Hacking for Good
Vignesh Harish can’t talk about what he did during his internship at IBM in the summer of 2018. The coveted program came with what you’d expect from a job in cybersecurity: a serious confidentiality clause. All that Harish, who worked with the staff at IBM and a team of interns, can say is that he performed duties “related to protecting the company’s data, and worked to make the company secure.”
The clandestine nature of the work didn’t bother Harish whose long-term goal is to work as what is known as an ethical or “white hat” hacker. He knows that this kind of guardianship of information is part of a new frontier of cybersecurity. It’s also a landscape that changes daily. “At such a large organization, any leak of information could be a loss for the company,” Harish says. “We were working on so many different ideas; all sensitive information had to be protected.”
Interning at an institution like IBM also gave him unprecedented access to experts in the field. “We met a lot of professionals who have been working [in the industry] for 30, 40 years,” he says. “And we were given the opportunity to present our ideas to a panel including chief information security officers, vice presidents, and other professionals. The [fact] that they were listening to us, and were interested to see what we were doing, felt like an achievement in itself.”
As part of his internship, Harish participated in a hackathon that lasted two and a half days. He and his team, which also included classmate Constanza Cabrera, created projects based on the needs and challenges of the company in the Cybersecurity category. “We worked almost 60 hours straight. No one slept more than three hours the whole time,” he remembers. “In the end it is was worth it. There were 400 participants, more than 70 teams in North America competing, and we came in first.”
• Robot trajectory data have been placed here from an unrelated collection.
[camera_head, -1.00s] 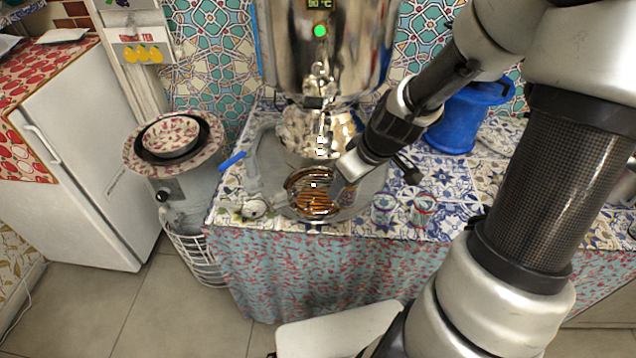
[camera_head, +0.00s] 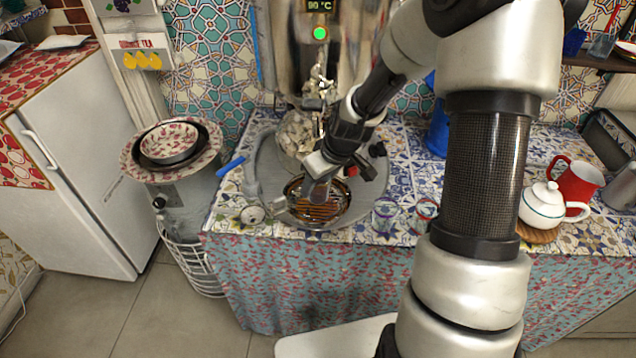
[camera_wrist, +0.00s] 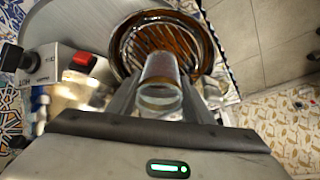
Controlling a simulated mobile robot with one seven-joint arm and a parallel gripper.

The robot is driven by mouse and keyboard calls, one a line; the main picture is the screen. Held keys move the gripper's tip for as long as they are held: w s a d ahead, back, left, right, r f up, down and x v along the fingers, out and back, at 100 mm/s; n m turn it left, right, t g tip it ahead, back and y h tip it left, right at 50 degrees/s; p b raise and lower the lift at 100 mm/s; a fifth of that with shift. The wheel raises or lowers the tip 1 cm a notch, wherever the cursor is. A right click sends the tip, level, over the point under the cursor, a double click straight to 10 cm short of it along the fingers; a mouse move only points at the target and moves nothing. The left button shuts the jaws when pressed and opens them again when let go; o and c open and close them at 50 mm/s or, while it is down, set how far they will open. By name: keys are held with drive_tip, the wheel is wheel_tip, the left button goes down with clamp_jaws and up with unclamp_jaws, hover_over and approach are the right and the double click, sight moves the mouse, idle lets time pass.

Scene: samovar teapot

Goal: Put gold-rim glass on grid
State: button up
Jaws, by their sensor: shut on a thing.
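My gripper (camera_wrist: 160,98) is shut on a clear glass (camera_wrist: 160,76), seen between the fingers in the wrist view; its rim colour is hard to make out. In the head view my gripper (camera_head: 320,182) is low over the round grid (camera_head: 326,210), a dark bowl-like ring with brown-orange slats. The grid also shows in the wrist view (camera_wrist: 190,42), behind the glass. I cannot tell whether the glass touches the grid. My gripper and the glass hide part of the grid.
Two small glasses, a plain-looking one (camera_head: 384,213) and a red-rimmed one (camera_head: 424,212), stand right of the grid. The samovar (camera_head: 335,60) rises behind. A white teapot (camera_head: 545,205) and red mug (camera_head: 577,180) stand at the right. A blue-handled item (camera_head: 231,166) is left.

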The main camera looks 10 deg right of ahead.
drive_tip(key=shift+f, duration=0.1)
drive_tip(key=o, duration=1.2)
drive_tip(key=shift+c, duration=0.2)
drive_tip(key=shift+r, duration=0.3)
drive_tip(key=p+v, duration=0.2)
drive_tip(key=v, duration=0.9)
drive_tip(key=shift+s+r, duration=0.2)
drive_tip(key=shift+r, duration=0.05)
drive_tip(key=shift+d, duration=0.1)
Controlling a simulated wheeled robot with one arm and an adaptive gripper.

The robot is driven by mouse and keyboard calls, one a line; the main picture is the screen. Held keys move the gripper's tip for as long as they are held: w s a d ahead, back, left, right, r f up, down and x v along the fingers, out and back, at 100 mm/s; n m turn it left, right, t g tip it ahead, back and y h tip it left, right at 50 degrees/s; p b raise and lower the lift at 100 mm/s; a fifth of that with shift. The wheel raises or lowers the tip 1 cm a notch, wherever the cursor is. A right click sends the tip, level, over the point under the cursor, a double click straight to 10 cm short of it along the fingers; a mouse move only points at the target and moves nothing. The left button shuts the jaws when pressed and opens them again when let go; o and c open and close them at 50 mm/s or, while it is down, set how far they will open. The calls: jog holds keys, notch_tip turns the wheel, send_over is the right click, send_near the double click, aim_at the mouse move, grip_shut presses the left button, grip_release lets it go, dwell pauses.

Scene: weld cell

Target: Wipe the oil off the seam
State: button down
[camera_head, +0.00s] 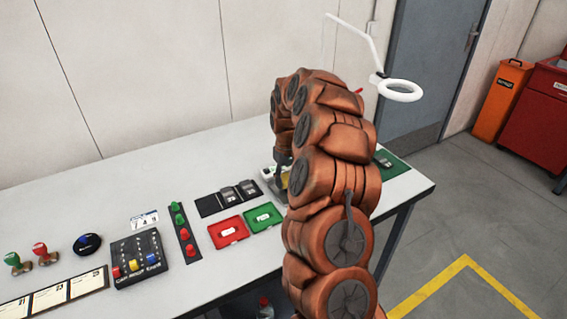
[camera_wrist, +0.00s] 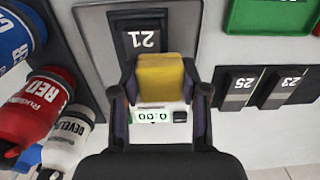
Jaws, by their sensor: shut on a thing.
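My gripper (camera_wrist: 158,95) is shut on a yellow block (camera_wrist: 160,75), which looks like a sponge or pad, in the wrist view. The block is in front of a grey plate (camera_wrist: 115,42) that carries a black piece marked 21 (camera_wrist: 141,40). I cannot tell whether the block touches them. In the head view my arm hides most of the gripper, and only a bit of yellow (camera_head: 285,180) shows beside it. I cannot make out a seam or any oil in either view.
A small digital display (camera_wrist: 152,116) sits just below the block. Black pieces marked 25 (camera_wrist: 236,92) and 23 (camera_wrist: 288,88) lie right. Red (camera_head: 228,231) and green (camera_head: 263,218) trays and a ring lamp (camera_head: 400,90) are nearby.

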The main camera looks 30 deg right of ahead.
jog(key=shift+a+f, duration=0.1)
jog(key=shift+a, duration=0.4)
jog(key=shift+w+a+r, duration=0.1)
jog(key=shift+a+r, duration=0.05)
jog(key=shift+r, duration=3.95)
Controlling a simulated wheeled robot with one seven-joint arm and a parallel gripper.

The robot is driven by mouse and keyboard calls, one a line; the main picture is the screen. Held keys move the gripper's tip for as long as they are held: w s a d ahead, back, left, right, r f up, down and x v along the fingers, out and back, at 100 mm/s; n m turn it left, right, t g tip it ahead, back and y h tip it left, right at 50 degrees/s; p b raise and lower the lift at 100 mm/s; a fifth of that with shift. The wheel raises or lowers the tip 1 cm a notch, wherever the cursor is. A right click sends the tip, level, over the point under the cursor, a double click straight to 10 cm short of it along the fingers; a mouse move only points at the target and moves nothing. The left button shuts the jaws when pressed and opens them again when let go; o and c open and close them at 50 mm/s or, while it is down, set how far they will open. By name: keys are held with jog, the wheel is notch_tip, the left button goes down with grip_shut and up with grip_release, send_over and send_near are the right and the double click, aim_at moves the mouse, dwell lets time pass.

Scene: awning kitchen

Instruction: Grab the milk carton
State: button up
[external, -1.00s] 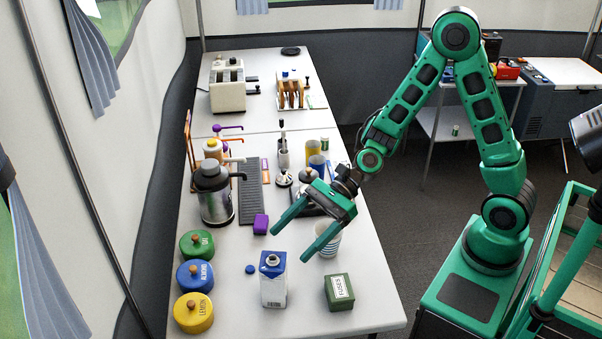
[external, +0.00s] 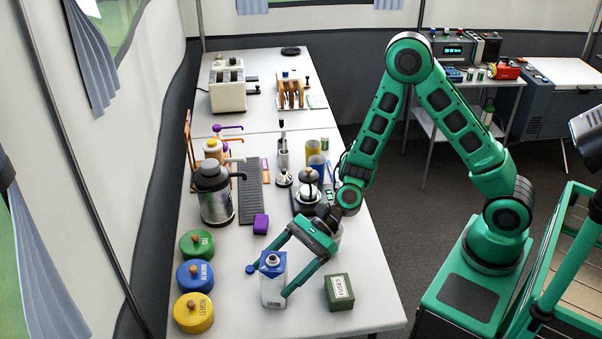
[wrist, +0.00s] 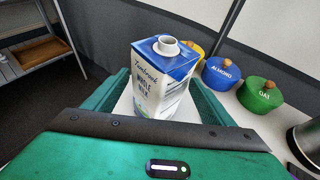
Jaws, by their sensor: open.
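The milk carton (external: 273,286) is white and blue with an open round spout. It stands upright near the front of the table (external: 240,318). My gripper (external: 268,281) is open, with one finger on each side of the carton. In the wrist view the carton (wrist: 160,82) stands between the two green fingers. Its lower part is hidden behind the gripper body. I cannot tell whether either finger touches it.
A green fuses box (external: 339,292) stands just right of the carton. Green (external: 197,245), blue (external: 195,275) and yellow (external: 193,313) lidded pots line the left edge. A purple block (external: 261,224) and a silver pump flask (external: 213,195) stand behind.

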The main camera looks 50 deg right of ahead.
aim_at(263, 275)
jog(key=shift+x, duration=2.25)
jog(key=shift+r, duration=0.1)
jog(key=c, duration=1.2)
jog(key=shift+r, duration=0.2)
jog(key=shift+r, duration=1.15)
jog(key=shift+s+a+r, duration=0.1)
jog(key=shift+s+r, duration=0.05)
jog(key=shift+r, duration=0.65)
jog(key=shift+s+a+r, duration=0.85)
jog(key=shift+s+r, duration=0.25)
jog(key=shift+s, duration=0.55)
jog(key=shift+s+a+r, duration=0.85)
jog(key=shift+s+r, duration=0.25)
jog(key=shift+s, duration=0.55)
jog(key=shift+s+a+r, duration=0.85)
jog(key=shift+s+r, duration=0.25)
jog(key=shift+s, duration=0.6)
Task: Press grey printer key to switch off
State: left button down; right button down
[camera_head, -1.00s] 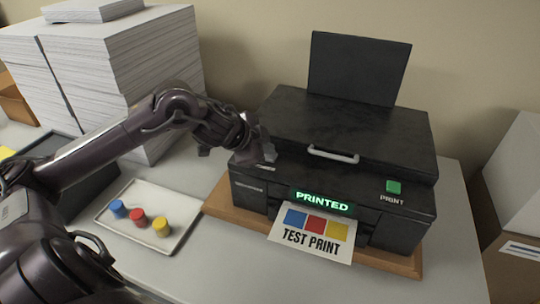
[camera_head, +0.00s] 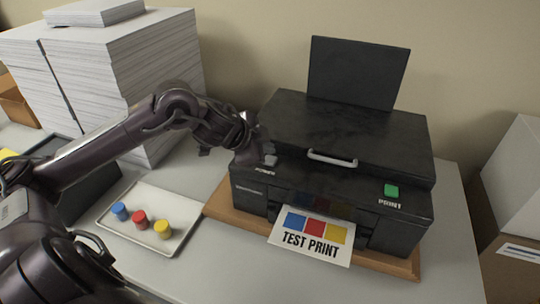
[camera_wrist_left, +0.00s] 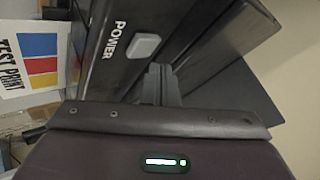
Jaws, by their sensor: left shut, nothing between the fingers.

The regular day to day of his internship was not as grueling as that, but there were many challenges, and he worked extremely hard. “The days were long, and we were tired by the end of each one. Initially we had a supervisor helping us with everything, but soon we were trusted by our supervisors and managers to work independently.” All in all, he says, “the experience was amazing. It gave me hands-on contact, learning tools, and applications, and it has shown me how protection measures can be implemented throughout the company.”
All of his hard work paid off. He was offered a full-time position as a cybersecurity engineer.
Harish, who is from Mumbai, India, was attracted to NYIT because he could study exactly what he was interested in: cybersecurity. “NYIT offers a great course in Information, Network, and Computer Security and I knew it would help me achieve my goals,” he says. “The learning experience has been great so far, and I have gotten great opportunities to learn in different fields.”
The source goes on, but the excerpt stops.